- STATED TASK -
Repeat only the lines from the line containing "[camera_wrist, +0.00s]" through the line containing "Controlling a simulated", both included, exactly as they stand.

- TASK MATERIAL -

□ □ □ □ □

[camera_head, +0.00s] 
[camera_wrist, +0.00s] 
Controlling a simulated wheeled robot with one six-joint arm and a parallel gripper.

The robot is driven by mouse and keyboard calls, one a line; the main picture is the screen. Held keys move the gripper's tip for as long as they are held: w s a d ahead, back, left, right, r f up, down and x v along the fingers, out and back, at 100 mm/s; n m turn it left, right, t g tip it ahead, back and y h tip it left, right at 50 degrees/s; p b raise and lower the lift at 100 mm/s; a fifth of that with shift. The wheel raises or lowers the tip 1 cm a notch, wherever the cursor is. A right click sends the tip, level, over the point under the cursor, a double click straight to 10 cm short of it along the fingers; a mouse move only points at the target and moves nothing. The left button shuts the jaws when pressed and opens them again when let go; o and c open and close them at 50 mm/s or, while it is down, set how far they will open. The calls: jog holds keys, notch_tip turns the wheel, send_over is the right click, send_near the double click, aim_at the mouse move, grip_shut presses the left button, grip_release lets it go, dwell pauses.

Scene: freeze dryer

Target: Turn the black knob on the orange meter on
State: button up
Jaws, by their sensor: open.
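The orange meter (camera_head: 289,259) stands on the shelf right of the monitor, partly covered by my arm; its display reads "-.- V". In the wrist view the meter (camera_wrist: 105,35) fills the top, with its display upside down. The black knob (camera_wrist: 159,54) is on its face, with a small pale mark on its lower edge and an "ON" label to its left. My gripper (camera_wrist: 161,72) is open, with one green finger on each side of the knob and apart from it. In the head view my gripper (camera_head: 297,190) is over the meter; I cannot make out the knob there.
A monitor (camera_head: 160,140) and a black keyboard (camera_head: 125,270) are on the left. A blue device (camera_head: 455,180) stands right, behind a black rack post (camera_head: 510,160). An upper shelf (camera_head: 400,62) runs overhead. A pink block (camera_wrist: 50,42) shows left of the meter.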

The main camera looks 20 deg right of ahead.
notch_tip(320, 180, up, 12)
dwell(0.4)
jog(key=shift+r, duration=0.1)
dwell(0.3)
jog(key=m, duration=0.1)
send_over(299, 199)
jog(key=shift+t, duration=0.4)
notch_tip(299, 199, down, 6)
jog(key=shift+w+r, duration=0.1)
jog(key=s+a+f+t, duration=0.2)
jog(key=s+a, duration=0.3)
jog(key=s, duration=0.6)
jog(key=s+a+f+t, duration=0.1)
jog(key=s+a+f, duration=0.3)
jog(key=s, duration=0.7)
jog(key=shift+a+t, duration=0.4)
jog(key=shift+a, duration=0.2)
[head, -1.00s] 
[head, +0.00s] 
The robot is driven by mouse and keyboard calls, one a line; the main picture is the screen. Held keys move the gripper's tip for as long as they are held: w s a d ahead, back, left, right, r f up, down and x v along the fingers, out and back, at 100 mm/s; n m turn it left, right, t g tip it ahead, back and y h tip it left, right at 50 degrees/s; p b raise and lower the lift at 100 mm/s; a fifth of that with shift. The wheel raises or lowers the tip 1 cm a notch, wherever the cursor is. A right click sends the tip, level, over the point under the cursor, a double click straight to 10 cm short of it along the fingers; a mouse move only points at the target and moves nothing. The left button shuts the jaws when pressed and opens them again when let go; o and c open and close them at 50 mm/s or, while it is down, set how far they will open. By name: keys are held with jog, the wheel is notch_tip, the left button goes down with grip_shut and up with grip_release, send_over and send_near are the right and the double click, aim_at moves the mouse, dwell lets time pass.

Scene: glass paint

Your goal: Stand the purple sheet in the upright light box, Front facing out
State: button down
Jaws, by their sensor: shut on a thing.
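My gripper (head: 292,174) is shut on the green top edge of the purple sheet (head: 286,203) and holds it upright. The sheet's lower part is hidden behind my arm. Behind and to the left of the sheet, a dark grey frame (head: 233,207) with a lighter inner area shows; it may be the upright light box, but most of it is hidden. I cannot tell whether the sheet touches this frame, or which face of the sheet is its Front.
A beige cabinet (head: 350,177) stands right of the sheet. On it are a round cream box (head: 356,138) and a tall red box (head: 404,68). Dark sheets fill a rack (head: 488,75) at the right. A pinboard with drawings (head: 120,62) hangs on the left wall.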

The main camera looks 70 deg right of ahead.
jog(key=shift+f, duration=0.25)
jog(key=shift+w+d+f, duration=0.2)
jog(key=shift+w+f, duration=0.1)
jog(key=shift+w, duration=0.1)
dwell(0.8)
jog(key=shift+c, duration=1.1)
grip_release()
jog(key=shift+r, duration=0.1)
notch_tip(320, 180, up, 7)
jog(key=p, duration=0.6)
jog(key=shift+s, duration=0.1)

□ □ □ □ □

- TASK ANSWER -
[camera_wrist, +0.00s] 
Controlling a simulated wheeled robot with one six-joint arm and a parallel gripper.

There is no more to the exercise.